Cultivé et sensible, passionné d’art, Ritts connaît l’histoire de la photographie. On a rapproché à plusieurs reprises ses images sensuelles de l’univers d’Edward Weston, autre artiste californien qui célébrait la perfection et le mystère profond de la nature dans une série d’oeuvres à la fois précises et métaphoriques. Les coquillages déposés par la mer, les dunes de sable, le corps humain nu, sur lequel glisse la lumière du soleil : autant d’éléments que Ritts utilise et redéfinit. Il étudie aussi les compositions classiques et invente de nouvelles plasticités dans le dialogue entre les corps et l’air. Fasciné par la rigueur formelle des auteurs du passé — les grands photographes de mode allemands, Horst P. Horst, George Hoyningen-Huene, Herbert List —, il essaie de comprendre le jeu des lumières et des volumes, l’atmosphère raréfiée et surréelle de leurs images. Les clichés d’Herb Ritts célèbreront toujours la splendeur des corps cadrés dans la lumière de midi, où naissent des reflets classiques, monumentaux.

Ritts ne se contente pas de statues vivantes, formes parfaites du corps humain, il aime évoquer aussi la matérialité de ce qu’il photographie. Il cherche comment rendre sur le papier la tonalité sérieuse d’un tissu, conserver l’aura de plaisir qui entoure un vêtement de haute couture, mettre en relation l’air dense d’une journée de soleil et de vent avec le sable du désert et la peau d’un modèle. Il met l’accent sur la consistance tactile des matériaux, exalte la peau humaine dans son contact avec l’eau, les grains de sable, le voile du vêtement qui la couvre ou de la boue qui la contraint comme dans une cage. Pour chaque image, le photographe crée un nouveau réseau de tensions et nous observons, au fil des images, comment un corps réagit à l’eau qui le frappe, au vent qui le caresse, au soleil qui le brûle, selon un hasard plastique de la vision où, entre pureté des formes et allégresse ambiante, il semble que tout peut arriver.

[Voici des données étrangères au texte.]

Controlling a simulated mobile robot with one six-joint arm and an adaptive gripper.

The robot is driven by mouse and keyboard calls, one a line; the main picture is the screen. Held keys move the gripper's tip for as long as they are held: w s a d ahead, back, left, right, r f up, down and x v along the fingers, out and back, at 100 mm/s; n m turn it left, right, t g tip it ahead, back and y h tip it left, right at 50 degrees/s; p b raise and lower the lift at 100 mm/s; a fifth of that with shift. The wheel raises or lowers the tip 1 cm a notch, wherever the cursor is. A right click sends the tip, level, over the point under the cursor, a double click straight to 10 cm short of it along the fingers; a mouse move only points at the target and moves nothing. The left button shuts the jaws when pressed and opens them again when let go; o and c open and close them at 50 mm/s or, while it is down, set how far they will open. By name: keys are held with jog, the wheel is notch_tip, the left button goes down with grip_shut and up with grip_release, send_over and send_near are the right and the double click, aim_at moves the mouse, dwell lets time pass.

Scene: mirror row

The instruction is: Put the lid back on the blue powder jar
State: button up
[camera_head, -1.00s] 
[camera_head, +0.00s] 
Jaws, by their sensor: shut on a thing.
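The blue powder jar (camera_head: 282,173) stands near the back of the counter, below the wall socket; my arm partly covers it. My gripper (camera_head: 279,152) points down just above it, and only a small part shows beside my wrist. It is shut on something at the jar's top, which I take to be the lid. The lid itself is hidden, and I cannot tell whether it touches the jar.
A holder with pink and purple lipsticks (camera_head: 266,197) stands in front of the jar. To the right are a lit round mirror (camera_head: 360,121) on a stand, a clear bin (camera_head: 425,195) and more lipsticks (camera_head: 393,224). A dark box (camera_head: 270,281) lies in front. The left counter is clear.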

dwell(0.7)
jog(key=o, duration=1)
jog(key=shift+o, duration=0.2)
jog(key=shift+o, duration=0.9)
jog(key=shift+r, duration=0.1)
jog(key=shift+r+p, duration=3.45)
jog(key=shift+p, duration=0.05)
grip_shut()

Dans ses portraits, il semble réussir à se laisser porter par des forces intérieures que ses modèles n’expriment que devant son objectif. Là encore, il étudie le sujet qu’il a devant lui, puis joue avec lui de façon à la fois légère et décidée, renversant rôle public et vie privée, bousculant les stéréotypes ou revisitant les mythes cinématographiques. De même que son travail sur les corps statuaires, les portraits de Ritts semblent inimitables, le produit à chaque fois d’une entente profonde, d’une affinité intellectuelle, souvent d’une relation d’amitié.

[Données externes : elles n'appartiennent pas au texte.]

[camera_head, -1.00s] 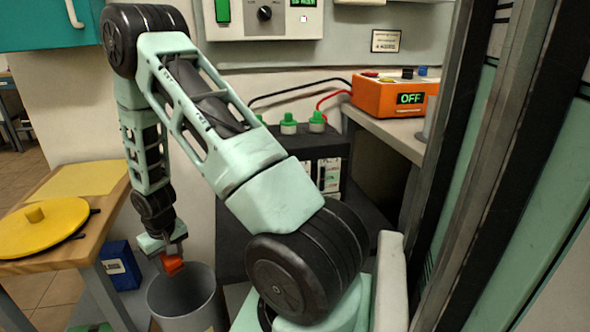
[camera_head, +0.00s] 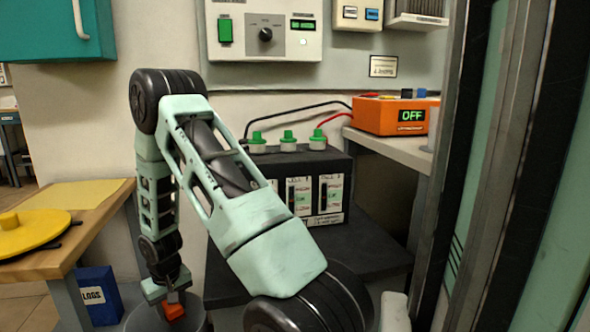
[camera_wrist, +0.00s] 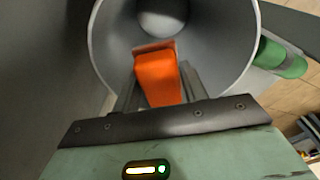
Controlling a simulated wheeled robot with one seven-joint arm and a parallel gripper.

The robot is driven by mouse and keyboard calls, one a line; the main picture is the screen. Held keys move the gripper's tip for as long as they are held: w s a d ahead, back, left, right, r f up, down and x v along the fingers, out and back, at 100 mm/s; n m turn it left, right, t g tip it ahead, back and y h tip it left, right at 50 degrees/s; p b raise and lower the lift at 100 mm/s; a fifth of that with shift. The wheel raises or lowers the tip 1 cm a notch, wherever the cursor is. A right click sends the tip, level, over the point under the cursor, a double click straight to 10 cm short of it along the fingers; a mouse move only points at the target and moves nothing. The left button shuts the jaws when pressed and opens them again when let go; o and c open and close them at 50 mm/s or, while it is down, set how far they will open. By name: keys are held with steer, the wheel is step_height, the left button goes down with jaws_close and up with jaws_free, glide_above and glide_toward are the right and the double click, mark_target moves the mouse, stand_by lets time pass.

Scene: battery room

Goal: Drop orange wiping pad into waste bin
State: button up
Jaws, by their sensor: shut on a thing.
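The orange wiping pad (camera_wrist: 157,77) is held between the fingers of my gripper (camera_wrist: 158,88), which is shut on it. In the head view the pad (camera_head: 173,311) hangs below my gripper (camera_head: 172,298). The grey waste bin (camera_wrist: 105,45) has a round open mouth. In the wrist view the pad lies over this mouth, with the bin's inside wall around it. In the head view the bin (camera_head: 140,318) is at the bottom edge, mostly cut off, directly under the pad. I cannot tell exactly how far the pad is from the rim.
A wooden table (camera_head: 100,225) with a yellow lid (camera_head: 35,232) stands left. A blue box (camera_head: 98,293) is beside the bin. A black battery (camera_head: 290,165) with green caps stands behind my arm. An orange charger (camera_head: 390,115) reading OFF sits on a shelf. A tall cabinet is close on the right.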

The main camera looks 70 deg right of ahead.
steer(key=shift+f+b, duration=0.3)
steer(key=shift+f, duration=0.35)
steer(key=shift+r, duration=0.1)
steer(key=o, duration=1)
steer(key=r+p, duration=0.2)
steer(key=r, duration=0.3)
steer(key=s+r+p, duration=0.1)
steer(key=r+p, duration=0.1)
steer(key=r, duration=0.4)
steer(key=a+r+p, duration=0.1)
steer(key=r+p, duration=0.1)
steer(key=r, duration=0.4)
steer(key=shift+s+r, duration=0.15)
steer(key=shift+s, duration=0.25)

Madonna s’en remit à lui pour la construction de son image multiforme et pour la photo de la pochette de True Blue, son premier album à succès. De même, Liz Taylor confia à son objectif toute la fragilité de son corps : sa tête blanche, presque toute rasée après son opération pour une tumeur au cerveau, remplit sans complexe le rectangle du cadre, se détachant avec élégance sur un fond noir. Ou encore, le regard fixe de William Burroughs derrière ses lunettes à aimants, la joue de Dizzy Gillespie qui se gonfle sur un fond blanc. Les portraits de Ritts ne suivent pas de norme ni de formule toute prête. Chaque fois le photographe se livre à une création originale et simple, sur mesure, parfaite.

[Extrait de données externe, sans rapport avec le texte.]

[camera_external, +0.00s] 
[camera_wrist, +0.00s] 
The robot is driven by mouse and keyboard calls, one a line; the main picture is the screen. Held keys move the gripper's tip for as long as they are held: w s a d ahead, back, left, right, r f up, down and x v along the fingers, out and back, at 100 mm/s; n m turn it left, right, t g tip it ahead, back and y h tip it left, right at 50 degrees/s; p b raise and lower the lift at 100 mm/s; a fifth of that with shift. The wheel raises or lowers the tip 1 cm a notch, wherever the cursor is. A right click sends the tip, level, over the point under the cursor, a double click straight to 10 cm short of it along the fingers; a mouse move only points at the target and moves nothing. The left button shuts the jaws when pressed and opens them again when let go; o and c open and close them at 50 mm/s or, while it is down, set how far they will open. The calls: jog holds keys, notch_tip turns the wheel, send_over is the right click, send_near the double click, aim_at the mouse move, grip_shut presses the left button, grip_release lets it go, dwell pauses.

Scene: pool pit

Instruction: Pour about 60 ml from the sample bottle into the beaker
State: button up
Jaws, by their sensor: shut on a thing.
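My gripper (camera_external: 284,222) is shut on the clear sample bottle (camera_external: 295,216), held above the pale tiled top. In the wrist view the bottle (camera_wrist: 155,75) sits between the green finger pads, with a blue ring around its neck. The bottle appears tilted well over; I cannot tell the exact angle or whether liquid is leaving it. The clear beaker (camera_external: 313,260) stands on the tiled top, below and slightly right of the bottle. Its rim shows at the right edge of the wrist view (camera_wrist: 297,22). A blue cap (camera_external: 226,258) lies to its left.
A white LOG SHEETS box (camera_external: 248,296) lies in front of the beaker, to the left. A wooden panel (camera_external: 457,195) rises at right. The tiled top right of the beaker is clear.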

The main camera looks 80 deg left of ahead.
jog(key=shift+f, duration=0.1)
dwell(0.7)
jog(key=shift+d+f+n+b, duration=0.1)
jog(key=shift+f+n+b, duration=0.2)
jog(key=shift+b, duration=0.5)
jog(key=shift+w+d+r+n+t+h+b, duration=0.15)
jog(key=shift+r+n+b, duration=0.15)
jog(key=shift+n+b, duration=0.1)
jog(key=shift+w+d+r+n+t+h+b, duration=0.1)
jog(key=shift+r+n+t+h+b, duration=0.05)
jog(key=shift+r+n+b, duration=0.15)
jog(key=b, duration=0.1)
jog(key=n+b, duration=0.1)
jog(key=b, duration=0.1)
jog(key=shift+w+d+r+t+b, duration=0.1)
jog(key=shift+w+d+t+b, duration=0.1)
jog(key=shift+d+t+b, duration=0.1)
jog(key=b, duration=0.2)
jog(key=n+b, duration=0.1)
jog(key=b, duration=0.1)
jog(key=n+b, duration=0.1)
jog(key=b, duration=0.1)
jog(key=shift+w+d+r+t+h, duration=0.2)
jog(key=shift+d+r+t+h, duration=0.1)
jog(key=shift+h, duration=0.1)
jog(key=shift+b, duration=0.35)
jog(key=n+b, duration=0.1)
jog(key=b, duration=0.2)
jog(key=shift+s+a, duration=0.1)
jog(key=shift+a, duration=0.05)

Les oeuvres d’Herb Ritts répondent presque toujours à une commande. Il s’agit de photos commerciales, au sens le plus noble du terme. Comme tout travailleur consciencieux, comme tout artisan émérite, Ritts imagine pour chaque projet une solution formelle qui soit à la fois heureuse et unique, originale et fraîche. « Si on regarde dans le passé, les Paul Outerbridge et les Man Ray, a-t-il rappelé à cet égard, beaucoup de leurs meilleures oeuvres sont commerciales à l’origine. Les photos d’Outerbridge, qui se vendent aujourd’hui un prix fou, à l’époque avaient été réalisées sur commande. »

Aimer la photographie, l’observer, l’étudier : Herb Ritts a été aussi un grand collectionneur qui professait un goût précis et sûr pour les grands maîtres européens — Kertesz, Umbo, les avant-gardes du début du vingtième siècle et la photographie de mode allemande —, les Américains — Weston bien sûr et Paul Strand, Edward Curtis, Berenice Abott, Diane Arbus, Mike Disfarmer, Dorothea Lange, Edward Steichen — et ses contemporains, depuis son ami et mentor Helmut Newton jusqu’à Peter Beard, en passant par Richard Avedon, Robert Mapplethorpe, Duane Michaels. Une galerie d’auteurs où nous retrouvons aujourd’hui la source d’inspiration de nombreuses photos de Ritts ainsi que ses sujets les plus chers comme l’étude du corps, le soin du détail, l’objet détourné de dérivation surréaliste, l’expérimentation en matière de composition, les jeux de lumière, le rendu de l’atmosphère.

On peut assurément dire qu’Herb Ritts a changé la façon de considérer la photographie commerciale par rapport à la photographie artistique ou en tout cas à vocation de recherche. Et pas seulement parce qu’il a introduit dans chacun de ses clichés une sensibilité tangible, un jeu intense et prenant, mais aussi parce qu’il a mené son travail avec une conscience profonde de la complexité du geste photographique, de sa valeur, de son sens et de son histoire.


Un livre publié aux éditions Contrasto, accompagne l’exposition.